▶ _PROBLEM DESCRIPTION_: Retype, exactly as they stand, the lines from the start of the data to the line that contains "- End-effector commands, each", both ends included. Leave the pictures out.

▶ _GIVEN DATA_:
-.-.-

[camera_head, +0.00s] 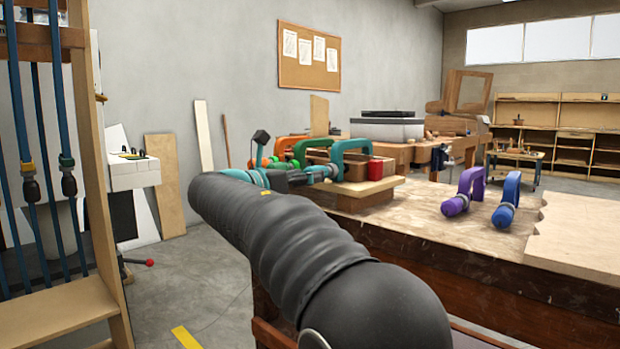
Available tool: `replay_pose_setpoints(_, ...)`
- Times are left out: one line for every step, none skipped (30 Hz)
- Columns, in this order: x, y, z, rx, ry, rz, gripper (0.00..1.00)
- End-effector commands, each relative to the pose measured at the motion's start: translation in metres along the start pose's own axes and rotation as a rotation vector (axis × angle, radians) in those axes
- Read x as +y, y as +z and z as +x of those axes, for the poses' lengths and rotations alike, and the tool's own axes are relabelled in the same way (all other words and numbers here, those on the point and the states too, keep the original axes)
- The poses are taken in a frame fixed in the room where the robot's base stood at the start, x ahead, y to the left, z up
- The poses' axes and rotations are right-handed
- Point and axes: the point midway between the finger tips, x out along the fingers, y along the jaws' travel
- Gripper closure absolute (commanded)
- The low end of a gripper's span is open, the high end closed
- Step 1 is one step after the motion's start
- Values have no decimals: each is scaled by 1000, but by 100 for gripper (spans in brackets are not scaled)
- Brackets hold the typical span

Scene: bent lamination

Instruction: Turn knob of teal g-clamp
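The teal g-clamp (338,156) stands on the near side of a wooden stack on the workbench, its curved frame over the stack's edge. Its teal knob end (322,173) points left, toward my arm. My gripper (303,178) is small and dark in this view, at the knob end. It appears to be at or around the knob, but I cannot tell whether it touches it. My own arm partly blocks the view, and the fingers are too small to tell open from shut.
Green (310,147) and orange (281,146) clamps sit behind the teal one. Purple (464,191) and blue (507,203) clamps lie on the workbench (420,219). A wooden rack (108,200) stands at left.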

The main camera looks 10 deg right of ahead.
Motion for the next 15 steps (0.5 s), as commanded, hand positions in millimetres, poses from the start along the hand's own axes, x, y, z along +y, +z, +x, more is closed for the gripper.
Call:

-.-.-

▶ _EXPECTED ANSWER_:
[camera_head, +0.00s] 
Available tool: `replay_pose_setpoints(_, ...)`
- Times are left out: one line for every step, none skipped (30 Hz)
- Columns, in this order: x, y, z, rx, ry, rz, gripper (0.00..1.00)
- End-effector commands, each relative to the pose measured at the motion's start: translation in metres along the start pose's own axes and rotation as a rotation vector (axis × angle, radians) in those axes

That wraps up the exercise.